I made this recipe dairy-free with no butter or yogurt; about 4-5Tbls of olive oil and no nuts (reduce calories). My husband and I are enjoying this recipe as I write. Excellent. Also, I didn’t peel the apples.
Thanks for sharing.
This was so delicious! I love the topping, I had never tried almond flour before. Will save this in my favorites for sure! Thanks for sharing.
I made this the other night as a way to use up some apples I had that were going bad. I’ve never made anything “gluten free”, but had some coconut flour for a paleo recipe I want to try. I did change a few things-
Probably a bit more than the amount of apples called for.
Coconut oil in place of butter.
Coconut flour in place of the almond flour
Half the amount of cinnamon and nutmeg in place of all spice.

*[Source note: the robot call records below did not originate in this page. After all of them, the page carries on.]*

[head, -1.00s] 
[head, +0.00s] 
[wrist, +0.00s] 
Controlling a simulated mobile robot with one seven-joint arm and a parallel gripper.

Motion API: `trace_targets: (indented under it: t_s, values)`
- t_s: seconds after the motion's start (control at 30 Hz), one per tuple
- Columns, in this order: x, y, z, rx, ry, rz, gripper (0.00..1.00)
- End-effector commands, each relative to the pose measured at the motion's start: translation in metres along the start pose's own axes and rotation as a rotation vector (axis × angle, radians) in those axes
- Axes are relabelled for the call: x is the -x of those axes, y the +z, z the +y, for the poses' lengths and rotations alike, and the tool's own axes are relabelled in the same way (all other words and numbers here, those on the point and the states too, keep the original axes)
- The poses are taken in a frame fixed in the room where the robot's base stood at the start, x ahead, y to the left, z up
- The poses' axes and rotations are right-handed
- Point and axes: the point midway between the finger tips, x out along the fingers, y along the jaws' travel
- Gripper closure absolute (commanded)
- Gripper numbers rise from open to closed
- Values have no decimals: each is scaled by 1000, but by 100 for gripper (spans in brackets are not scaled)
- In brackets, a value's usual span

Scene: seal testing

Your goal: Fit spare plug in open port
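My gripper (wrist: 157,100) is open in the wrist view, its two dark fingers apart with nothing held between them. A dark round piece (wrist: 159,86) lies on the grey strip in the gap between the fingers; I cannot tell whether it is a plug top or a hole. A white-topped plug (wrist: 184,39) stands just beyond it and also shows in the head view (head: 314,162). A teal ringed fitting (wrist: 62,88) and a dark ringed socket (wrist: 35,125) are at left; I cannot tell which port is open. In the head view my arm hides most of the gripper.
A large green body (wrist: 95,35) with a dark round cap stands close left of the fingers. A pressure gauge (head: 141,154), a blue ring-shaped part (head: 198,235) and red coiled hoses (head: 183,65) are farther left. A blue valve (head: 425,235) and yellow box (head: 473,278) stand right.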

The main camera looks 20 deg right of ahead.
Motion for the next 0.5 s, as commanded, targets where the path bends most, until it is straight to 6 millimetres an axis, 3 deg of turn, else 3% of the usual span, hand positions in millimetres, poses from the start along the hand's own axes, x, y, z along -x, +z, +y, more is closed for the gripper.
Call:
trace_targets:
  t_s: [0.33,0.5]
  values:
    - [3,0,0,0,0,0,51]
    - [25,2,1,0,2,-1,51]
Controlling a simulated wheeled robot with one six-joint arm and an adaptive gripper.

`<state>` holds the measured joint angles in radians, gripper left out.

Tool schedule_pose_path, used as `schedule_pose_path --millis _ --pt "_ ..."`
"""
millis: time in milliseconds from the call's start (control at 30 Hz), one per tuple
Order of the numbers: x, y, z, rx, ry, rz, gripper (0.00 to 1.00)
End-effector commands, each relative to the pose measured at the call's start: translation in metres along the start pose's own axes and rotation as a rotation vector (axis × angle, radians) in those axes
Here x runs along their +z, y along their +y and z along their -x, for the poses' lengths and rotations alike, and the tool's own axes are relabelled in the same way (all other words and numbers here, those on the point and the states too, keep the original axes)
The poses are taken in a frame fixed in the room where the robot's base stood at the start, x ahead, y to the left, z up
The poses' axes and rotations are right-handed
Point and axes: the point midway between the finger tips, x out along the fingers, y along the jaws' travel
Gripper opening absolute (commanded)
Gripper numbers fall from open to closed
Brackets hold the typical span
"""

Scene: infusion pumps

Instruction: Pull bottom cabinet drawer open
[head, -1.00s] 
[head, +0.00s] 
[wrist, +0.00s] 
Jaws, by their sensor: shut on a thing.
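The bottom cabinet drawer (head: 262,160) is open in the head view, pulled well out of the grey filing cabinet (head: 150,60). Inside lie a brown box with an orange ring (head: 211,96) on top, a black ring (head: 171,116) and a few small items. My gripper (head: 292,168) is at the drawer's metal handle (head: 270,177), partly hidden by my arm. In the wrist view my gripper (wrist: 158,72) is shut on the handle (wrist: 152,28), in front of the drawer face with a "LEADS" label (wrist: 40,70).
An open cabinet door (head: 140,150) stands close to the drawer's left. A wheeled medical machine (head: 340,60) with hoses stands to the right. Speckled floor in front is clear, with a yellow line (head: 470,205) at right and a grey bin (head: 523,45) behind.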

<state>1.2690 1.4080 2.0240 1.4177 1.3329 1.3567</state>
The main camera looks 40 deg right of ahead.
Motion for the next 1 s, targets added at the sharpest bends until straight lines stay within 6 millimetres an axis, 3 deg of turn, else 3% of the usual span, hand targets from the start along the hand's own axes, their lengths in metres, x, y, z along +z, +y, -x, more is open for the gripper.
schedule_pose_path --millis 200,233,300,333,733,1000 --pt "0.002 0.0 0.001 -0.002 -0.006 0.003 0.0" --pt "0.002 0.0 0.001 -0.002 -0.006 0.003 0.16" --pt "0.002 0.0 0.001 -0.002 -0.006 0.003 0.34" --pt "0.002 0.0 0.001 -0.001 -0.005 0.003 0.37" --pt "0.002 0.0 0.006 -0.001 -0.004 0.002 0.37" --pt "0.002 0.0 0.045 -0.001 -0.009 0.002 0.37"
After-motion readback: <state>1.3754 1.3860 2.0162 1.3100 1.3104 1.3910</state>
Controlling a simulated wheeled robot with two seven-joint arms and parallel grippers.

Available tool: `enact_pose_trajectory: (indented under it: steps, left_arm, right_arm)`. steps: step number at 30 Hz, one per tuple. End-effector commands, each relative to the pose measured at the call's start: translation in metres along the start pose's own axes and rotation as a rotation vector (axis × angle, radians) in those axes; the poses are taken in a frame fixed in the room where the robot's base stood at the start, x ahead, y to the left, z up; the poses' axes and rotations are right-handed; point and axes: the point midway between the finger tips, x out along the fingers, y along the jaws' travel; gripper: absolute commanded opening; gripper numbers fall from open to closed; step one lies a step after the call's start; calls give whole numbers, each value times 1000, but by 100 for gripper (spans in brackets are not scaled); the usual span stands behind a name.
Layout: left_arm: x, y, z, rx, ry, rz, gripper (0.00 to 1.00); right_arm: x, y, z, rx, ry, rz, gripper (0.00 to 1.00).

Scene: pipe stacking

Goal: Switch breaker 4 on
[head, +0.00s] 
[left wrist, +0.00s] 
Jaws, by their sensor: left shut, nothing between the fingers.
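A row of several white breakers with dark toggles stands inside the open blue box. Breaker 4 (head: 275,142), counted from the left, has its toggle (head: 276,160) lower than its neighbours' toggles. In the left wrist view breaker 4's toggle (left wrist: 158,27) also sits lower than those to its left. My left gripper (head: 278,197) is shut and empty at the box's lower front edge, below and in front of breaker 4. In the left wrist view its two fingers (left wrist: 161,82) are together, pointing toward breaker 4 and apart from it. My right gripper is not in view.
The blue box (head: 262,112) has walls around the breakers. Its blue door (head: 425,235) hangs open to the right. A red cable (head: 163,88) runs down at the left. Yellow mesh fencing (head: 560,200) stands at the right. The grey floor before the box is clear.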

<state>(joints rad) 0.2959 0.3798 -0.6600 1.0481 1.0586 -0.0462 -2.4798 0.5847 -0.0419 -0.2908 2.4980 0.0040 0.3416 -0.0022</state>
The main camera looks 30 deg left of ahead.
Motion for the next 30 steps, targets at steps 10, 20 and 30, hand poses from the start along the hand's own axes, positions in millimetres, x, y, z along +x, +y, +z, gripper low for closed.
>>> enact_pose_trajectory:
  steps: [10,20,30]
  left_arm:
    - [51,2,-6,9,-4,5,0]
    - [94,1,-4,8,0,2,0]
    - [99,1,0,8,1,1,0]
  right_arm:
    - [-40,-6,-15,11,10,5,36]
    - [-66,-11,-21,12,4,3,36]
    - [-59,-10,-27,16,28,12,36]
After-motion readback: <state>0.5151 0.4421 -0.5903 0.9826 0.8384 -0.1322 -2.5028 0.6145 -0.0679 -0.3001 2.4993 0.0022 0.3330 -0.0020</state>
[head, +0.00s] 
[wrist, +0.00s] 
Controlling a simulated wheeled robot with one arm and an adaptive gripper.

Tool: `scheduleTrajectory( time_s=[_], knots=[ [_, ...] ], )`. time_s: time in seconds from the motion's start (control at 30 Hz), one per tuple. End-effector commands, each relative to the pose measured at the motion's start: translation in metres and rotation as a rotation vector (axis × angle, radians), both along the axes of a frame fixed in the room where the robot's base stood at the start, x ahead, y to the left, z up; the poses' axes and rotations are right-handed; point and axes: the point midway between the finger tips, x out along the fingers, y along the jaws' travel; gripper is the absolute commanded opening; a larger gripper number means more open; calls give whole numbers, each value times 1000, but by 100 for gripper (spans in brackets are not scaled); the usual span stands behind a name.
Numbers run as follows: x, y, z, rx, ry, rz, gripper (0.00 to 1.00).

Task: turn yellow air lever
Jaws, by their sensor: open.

I used Greek yogurt in the crust.
Pecans were used in the crust.
It tuned out delicious. I think it needed a little more of either yogurt or coconut oil to moisten the crumble, but it was still good. My husband (who hates cinnamon, and is not big on trying new things…) said it was good, and my kids, 4 and 1, seemed to really enjoy it as well. I will make this again :)
I chose your recipe because I wanted a healthy apple crisp. I made a batch and a half (9×9 hasn’t been brought over to our new house) and used my lasagna pan. Used coconut oil instead of yogurt. I’m a baker (not professionally). I weighed my chopped apples to three lbs. LOVED it!!!!!
The honey was a fantastic idea! I’m glad I chose pecans. Thank you for the [reminder] note about starch and gooey factor! My husband is licking his plate clean… What a wonderful recipe!!! I’m happy you wrote it and I’m pleased how it turned out!!! I’m even happier that it’s not for a party!!
Thank you, Phyllis! So glad you enjoyed this one. Congrats on your new house, too!
I haven’t made this exact recipe (yet!), but I’ve made a vegan apple crisp and wanted to comment…I used coconut oil instead of butter for the topping and it came out delicious. It was a mixture of coconut oil, chopped dates and almonds, and of course cinnamon :)
Thanks, Lindsay!
I used buckwheat flour instead of whole wheat and it worked great for me!
Can I use coconut oil instead of butter in this?